What is needed is an exact copy of the entries below, from the line that contains "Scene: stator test" through the final line, both included, and nothing else.

▸ Supplied entries:
--------------------------------------------------

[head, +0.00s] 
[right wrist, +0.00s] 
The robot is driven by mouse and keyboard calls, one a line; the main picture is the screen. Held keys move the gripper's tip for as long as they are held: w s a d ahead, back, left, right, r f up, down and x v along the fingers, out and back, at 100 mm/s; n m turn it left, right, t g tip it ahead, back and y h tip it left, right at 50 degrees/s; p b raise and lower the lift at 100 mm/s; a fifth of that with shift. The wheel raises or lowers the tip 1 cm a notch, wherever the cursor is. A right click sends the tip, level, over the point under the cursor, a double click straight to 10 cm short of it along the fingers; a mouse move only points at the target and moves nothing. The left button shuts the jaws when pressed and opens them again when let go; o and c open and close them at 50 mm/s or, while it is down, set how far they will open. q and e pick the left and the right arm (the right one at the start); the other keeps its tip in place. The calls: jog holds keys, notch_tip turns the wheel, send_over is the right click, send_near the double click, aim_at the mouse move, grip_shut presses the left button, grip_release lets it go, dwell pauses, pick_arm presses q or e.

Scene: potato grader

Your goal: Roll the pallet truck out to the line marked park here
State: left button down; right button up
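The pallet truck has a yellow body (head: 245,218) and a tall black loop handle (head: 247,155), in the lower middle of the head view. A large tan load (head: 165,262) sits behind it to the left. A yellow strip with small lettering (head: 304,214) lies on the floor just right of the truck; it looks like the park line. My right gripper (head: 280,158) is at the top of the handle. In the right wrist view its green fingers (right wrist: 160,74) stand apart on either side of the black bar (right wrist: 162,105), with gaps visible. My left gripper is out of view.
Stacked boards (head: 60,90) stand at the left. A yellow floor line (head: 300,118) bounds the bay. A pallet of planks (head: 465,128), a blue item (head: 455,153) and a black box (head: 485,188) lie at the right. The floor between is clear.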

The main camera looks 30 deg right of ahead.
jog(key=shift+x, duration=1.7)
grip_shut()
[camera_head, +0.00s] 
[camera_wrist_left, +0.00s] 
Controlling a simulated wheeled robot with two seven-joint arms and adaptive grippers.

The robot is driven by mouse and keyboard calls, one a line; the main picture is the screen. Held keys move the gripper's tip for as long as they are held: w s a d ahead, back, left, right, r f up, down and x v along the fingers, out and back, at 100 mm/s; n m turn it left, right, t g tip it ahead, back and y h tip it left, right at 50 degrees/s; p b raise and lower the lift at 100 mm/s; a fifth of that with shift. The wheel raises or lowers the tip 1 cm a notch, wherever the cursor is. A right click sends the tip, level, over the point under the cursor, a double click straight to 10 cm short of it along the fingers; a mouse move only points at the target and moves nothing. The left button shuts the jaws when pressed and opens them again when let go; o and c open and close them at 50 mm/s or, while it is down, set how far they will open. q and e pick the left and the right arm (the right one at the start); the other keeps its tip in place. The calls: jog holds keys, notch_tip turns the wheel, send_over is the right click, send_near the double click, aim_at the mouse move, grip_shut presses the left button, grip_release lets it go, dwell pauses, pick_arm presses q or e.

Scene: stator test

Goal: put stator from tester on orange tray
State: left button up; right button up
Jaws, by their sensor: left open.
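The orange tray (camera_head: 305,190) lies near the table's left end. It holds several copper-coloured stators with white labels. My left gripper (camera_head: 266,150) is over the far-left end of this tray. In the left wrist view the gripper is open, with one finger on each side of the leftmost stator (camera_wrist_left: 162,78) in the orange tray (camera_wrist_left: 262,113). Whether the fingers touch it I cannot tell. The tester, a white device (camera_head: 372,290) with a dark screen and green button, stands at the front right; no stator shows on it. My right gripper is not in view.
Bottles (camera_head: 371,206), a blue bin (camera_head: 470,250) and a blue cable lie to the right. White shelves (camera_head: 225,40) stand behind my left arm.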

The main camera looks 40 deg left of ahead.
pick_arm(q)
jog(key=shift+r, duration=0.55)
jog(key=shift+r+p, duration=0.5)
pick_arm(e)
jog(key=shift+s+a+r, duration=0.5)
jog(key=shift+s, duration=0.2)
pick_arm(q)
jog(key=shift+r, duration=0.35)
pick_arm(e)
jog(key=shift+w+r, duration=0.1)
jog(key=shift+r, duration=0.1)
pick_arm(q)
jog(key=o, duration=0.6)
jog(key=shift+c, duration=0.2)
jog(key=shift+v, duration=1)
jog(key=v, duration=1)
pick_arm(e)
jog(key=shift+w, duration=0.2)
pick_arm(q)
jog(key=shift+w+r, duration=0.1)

--------------------------------------------------

▸ Task solution:
Scene: stator test

Goal: put stator from tester on orange tray
State: left button up; right button up
Jaws, by their sensor: left open.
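The orange tray (camera_head: 305,190) lies near the table's left end. It holds several copper-coloured stators with white labels. My left gripper (camera_head: 266,150) is over the far-left end of this tray. In the left wrist view the gripper is open, with one finger on each side of the leftmost stator (camera_wrist_left: 162,78) in the orange tray (camera_wrist_left: 262,113). Whether the fingers touch it I cannot tell. The tester, a white device (camera_head: 372,290) with a dark screen and green button, stands at the front right; no stator shows on it. My right gripper is not in view.
Bottles (camera_head: 371,206), a blue bin (camera_head: 470,250) and a blue cable lie to the right. White shelves (camera_head: 225,40) stand behind my left arm.

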The main camera looks 40 deg left of ahead.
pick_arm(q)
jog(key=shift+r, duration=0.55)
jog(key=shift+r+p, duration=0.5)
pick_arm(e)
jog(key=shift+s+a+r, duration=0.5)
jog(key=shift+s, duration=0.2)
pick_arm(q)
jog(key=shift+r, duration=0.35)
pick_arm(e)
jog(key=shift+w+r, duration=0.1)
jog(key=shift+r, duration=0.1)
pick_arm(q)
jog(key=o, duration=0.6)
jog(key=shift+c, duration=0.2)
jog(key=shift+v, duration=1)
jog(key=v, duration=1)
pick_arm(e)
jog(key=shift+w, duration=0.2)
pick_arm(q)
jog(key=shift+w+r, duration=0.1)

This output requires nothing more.